--- BEGIN ---
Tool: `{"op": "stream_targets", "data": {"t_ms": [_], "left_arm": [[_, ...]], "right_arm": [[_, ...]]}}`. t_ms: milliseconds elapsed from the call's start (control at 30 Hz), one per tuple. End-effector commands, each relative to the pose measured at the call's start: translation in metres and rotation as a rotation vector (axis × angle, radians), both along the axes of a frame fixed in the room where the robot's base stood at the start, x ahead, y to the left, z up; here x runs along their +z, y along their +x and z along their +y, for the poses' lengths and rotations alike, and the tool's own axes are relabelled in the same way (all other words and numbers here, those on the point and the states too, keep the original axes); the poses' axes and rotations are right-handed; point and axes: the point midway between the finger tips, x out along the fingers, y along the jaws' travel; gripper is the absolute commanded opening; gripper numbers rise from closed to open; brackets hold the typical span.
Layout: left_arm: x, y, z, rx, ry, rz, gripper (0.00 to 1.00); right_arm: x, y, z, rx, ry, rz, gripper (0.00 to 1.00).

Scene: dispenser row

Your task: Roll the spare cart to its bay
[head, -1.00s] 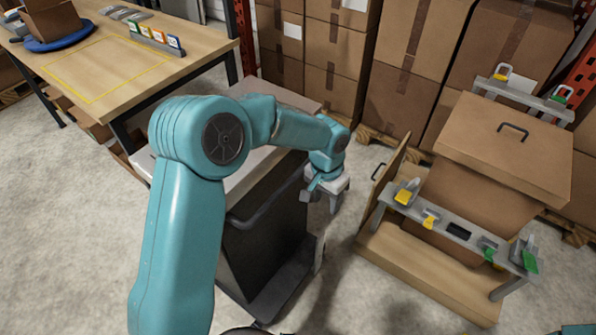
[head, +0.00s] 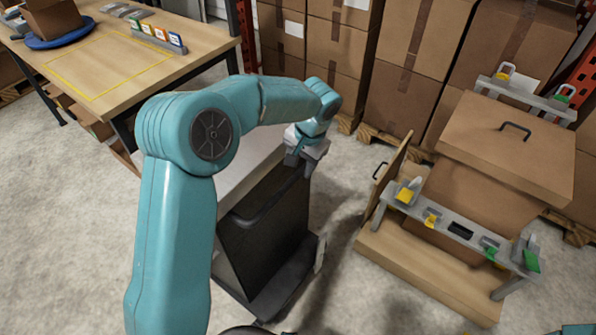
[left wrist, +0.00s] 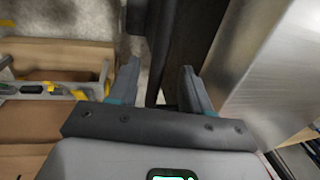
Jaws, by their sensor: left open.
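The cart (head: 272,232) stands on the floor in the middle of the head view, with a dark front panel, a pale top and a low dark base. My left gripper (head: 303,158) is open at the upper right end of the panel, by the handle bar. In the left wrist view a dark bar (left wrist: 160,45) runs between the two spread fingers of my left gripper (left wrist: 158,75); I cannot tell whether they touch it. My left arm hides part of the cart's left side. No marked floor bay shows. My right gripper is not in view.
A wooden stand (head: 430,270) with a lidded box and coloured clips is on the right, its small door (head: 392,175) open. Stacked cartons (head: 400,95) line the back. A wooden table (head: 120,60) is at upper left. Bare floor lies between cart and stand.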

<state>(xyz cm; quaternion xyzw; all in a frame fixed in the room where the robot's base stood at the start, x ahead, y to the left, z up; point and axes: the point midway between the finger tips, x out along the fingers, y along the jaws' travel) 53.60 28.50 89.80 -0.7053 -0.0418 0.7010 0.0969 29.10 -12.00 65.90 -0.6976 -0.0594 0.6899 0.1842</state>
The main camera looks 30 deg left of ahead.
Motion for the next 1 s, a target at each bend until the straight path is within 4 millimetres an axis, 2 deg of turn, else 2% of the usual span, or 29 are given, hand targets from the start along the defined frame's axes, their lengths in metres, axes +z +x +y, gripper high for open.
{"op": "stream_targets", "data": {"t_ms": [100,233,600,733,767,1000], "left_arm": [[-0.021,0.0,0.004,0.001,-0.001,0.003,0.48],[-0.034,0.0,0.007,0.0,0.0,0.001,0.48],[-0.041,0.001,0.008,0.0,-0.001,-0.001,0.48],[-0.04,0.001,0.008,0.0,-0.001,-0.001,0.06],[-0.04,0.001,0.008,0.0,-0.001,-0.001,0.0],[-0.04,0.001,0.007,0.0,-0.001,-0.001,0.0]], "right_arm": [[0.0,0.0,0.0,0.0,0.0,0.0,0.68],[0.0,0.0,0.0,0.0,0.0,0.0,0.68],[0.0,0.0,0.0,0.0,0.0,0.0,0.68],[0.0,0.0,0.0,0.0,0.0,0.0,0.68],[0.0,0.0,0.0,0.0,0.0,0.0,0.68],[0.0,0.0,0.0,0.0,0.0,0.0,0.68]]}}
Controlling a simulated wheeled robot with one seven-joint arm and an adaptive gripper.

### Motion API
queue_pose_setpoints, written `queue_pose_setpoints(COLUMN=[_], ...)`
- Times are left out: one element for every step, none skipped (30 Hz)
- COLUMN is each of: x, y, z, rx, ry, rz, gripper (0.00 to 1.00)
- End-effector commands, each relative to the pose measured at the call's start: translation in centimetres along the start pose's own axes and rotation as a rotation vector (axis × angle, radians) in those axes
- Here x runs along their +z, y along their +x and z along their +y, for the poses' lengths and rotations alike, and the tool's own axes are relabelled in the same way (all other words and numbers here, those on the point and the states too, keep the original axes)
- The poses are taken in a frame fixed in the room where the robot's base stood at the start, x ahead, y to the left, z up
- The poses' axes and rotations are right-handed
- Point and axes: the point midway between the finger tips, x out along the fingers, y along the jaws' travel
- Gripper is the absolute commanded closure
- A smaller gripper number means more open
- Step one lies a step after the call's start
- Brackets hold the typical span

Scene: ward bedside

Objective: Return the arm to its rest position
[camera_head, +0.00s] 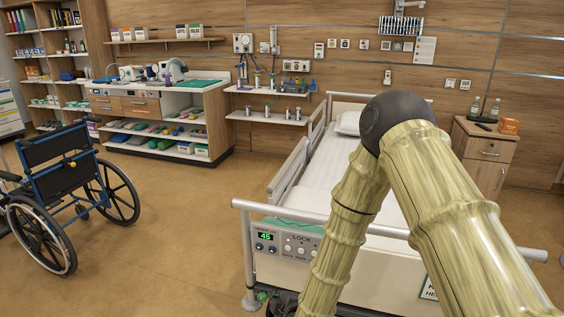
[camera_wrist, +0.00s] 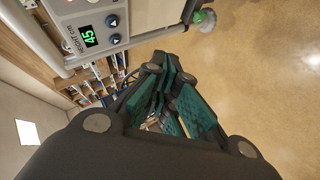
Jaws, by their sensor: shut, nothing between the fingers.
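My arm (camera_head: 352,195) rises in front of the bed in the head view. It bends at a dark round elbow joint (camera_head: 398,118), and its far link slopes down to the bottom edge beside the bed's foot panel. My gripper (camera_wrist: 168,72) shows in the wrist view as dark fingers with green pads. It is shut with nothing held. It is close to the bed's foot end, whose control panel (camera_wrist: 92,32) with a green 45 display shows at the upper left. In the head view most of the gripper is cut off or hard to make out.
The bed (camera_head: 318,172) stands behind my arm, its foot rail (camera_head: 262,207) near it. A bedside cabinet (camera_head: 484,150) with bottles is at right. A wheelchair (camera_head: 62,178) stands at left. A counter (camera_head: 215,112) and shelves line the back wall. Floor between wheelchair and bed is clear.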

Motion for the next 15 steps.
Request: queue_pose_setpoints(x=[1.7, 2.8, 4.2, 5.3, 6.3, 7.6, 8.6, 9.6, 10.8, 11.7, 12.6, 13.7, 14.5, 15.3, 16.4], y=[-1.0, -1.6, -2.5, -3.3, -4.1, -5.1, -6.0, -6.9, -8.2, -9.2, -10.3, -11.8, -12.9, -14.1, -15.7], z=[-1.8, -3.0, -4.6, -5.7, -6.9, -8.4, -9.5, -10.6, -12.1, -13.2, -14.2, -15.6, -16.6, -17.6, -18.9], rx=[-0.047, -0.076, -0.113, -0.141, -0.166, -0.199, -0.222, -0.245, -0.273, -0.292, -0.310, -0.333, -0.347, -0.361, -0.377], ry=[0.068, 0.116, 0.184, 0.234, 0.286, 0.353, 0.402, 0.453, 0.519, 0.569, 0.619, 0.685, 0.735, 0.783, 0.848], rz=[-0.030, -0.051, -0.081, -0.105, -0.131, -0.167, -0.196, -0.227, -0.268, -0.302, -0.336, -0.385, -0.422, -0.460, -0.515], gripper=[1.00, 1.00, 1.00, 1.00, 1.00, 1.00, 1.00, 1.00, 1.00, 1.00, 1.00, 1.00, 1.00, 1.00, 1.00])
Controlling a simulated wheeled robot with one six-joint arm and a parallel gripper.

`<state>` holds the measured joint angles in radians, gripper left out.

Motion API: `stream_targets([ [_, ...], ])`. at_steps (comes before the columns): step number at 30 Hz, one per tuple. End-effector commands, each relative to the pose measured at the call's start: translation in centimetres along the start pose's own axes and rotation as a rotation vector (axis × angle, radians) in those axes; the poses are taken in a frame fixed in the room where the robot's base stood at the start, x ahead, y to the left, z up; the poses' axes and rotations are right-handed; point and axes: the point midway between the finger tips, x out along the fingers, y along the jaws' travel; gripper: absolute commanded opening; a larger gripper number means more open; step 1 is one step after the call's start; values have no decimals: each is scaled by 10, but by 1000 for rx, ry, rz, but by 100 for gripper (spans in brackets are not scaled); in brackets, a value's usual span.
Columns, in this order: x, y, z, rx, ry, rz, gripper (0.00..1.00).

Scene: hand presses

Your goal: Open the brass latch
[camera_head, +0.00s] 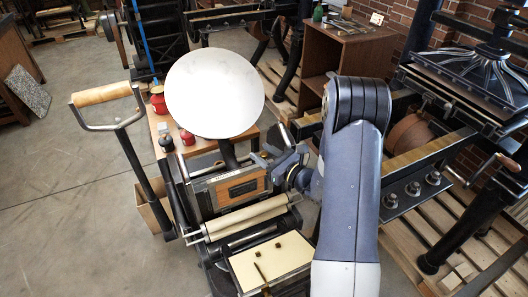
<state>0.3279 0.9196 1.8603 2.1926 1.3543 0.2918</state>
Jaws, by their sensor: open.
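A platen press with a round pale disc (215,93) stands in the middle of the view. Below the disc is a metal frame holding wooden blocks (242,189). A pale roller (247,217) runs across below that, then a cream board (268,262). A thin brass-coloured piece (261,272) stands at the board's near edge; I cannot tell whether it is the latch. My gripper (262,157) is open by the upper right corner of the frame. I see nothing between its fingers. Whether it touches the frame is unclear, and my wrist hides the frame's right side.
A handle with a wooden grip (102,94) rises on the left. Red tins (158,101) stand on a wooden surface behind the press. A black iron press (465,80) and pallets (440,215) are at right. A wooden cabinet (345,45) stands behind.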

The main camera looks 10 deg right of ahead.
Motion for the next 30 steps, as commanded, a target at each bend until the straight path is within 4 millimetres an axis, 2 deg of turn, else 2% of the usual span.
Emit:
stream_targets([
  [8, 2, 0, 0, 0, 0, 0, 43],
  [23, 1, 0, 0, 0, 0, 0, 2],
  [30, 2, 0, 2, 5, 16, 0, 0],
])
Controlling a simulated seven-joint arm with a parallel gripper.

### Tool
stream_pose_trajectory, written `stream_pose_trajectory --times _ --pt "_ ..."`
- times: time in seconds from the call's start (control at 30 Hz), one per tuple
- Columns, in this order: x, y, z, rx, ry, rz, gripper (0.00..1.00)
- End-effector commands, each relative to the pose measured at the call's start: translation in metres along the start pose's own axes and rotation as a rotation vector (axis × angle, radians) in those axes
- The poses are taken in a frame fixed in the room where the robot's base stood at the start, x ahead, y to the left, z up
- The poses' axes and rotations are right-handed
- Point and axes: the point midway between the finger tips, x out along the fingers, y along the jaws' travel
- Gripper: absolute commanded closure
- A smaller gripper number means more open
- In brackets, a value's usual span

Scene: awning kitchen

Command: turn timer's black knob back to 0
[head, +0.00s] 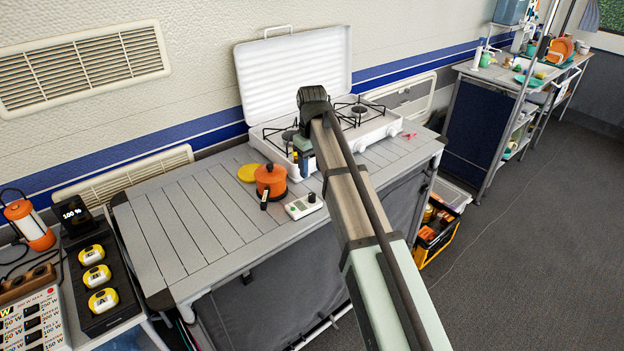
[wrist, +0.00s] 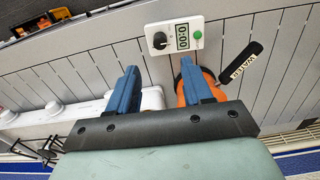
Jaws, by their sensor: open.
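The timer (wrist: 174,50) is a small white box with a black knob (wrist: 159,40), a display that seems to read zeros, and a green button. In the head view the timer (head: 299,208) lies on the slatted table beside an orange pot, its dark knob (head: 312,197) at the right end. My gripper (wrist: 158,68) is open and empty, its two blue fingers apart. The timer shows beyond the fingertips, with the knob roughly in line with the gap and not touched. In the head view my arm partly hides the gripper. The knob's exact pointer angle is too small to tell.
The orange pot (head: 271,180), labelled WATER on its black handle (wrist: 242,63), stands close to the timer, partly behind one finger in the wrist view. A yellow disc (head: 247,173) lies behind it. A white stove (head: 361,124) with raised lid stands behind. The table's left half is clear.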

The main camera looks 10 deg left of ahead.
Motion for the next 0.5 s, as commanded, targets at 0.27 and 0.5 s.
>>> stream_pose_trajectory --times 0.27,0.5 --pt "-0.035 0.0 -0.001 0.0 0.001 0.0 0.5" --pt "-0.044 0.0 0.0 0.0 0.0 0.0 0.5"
--- END ---
→ SHORT EXERCISE
Restate each line from the start of the listing through the line bearing "[left wrist, +0.00s]" word for word. Drop the pictures.

→ TASK SOLUTION
Tool: `{"op": "stream_targets", "data": {"t_ms": [_], "left_arm": [[_, ...]], "right_arm": [[_, ...]]}}`. t_ms: milliseconds elapsed from the call's start (control at 30 Hz), one per tuple. End-effector commands, each relative to the pose measured at the call's start: translation in metres and rotation as a rotation vector (axis × angle, radians), both along the axes of a frame fixed in the room where the robot's base stood at the start, x ahead, y to the left, z up; here x runs along their +z, y along their +x and z along their +y, for the poses' lengths and rotations alike, and the tool's own axes are relabelled in the same way (all other words and numbers here, those on the point and the states too, keep the original axes); the poses' axes and rotations are right-handed; point and axes: the point midway between the finger tips, x out along the fingers, y along the jaws' travel; gripper is the absolute commanded opening; gripper numbers rise from closed to open; brackets hold the typical span.
Layout: left_arm: x, y, z, rx, ry, rz, gripper (0.00 to 1.00); right_arm: x, y, z, rx, ry, rz, gripper (0.00 to 1.00).

Scene: dispenser row

Your task: Roll the spare cart to its bay
[head, -1.00s] 
[head, +0.00s] 
[left wrist, +0.00s] 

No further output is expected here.